Ao estabelecer e defender regras injustas, os países do Norte estão contribuindo para a desnutrição na Ásia, África e América Latina.

Guerra, desastres naturais e má governança são algumas das causas da fome. Mas também existem falhas sistêmicas, injustiças, desequilíbrios de poder e interdependências que dificultam o desenvolvimento das regiões mais pobres do mundo ou levam partes do planeta diretamente à situação de fome.

Tomemos o exemplo da especulação alimentar: quando os investidores suíços compram arroz na bolsa de valores para revendê-lo posteriormente a um preço mais elevado, e por consequência da alteração de preços, fazem com que os habitantes dos países do Sul não possam mais se dar ao luxo de consumir o alimento básico. A seguir, daremos uma olhada nos principais desdobramentos indesejados da nutrição global.

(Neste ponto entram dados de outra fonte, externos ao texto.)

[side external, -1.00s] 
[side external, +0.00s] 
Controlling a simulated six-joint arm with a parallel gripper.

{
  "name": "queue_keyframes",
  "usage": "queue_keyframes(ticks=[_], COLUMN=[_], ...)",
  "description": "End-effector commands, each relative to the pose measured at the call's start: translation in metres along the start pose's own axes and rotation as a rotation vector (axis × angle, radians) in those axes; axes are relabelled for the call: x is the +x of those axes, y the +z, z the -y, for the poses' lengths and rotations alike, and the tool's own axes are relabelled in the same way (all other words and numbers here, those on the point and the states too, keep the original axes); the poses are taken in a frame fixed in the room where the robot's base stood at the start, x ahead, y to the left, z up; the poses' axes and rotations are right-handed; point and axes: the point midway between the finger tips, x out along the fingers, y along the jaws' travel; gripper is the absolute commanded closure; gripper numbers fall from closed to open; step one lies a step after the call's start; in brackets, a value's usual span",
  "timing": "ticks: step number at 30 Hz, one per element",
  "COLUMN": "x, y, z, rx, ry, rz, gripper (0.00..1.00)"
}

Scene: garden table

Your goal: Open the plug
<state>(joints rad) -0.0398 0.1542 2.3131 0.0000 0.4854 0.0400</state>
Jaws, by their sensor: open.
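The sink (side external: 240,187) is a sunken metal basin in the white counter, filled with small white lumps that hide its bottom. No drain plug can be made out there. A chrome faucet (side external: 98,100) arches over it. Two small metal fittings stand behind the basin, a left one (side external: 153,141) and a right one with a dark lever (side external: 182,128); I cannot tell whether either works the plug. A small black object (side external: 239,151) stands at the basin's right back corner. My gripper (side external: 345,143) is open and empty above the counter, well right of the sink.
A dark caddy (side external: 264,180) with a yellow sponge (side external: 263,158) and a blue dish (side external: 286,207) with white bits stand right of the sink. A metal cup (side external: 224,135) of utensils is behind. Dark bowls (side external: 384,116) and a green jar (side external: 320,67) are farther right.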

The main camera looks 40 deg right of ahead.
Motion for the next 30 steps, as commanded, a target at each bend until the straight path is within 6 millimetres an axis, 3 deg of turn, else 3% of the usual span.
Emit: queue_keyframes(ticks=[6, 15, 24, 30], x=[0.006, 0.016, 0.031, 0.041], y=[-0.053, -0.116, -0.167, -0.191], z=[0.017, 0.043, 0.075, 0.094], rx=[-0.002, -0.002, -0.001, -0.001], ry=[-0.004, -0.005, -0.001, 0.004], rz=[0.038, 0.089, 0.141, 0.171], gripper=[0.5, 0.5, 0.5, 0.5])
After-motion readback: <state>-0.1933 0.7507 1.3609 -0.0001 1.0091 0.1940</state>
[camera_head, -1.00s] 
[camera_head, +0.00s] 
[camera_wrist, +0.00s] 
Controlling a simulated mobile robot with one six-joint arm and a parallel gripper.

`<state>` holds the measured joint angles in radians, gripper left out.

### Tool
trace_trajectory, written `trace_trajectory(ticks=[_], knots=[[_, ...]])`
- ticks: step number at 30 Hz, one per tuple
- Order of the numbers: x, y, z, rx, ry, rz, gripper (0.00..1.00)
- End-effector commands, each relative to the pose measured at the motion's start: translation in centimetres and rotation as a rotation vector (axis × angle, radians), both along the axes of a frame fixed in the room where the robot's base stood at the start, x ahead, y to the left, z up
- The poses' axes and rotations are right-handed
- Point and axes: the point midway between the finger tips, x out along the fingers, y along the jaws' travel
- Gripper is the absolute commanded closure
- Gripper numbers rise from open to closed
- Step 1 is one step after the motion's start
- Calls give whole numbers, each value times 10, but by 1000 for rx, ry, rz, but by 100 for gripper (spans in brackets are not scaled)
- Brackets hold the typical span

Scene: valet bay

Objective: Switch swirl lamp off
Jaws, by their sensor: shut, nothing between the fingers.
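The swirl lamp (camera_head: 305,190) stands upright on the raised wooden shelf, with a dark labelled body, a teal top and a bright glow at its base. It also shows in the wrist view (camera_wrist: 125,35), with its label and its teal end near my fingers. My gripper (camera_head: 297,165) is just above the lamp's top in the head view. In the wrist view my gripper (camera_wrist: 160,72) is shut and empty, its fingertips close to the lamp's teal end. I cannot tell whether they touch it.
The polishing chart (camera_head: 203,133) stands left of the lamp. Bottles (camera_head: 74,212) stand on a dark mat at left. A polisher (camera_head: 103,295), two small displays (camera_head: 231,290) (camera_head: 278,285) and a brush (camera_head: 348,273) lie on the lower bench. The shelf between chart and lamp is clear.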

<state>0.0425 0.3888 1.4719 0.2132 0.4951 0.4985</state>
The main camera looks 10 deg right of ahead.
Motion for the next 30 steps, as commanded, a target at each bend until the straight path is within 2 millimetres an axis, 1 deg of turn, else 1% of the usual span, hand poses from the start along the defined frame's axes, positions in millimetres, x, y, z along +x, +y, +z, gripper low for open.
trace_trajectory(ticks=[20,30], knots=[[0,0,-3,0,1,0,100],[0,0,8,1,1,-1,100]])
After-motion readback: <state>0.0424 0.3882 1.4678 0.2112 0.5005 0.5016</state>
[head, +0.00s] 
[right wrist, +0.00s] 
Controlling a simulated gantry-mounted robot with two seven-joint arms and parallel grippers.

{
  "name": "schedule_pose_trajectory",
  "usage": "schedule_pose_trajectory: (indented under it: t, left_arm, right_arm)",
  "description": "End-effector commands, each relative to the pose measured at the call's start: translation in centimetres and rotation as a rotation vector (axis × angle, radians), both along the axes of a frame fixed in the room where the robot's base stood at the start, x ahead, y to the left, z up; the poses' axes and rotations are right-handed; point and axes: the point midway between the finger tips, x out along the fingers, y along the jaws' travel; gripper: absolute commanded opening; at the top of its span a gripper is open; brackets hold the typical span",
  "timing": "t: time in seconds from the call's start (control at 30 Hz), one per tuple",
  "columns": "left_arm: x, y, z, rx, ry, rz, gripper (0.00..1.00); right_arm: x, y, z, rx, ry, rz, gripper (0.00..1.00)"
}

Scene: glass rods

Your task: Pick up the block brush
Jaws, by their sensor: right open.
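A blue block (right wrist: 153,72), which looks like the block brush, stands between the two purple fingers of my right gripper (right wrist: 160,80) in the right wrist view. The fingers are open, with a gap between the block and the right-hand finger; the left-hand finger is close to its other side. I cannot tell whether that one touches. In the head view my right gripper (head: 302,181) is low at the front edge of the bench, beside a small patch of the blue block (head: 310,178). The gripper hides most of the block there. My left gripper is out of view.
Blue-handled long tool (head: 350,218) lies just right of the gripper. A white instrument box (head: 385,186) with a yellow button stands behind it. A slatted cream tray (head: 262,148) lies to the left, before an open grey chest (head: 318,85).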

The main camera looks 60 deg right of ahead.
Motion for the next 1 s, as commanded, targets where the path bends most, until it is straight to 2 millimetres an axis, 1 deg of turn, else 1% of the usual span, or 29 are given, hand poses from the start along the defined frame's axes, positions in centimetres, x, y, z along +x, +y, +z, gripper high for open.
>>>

Animais de fazenda comem comida de gente

Nos países industrializados e cada vez mais nos países emergentes, comemos muita carne. Os animais comem feno e forragem cultivadas por meses. Portanto, para valores nutricionais comparáveis, a produção de carne consome muito mais solo e água do que a produção de cereais, vegetais ou leguminosas. Além disso, os animais de fazenda emitem gases de efeito estufa e, portanto, contribuem para as mudanças climáticas.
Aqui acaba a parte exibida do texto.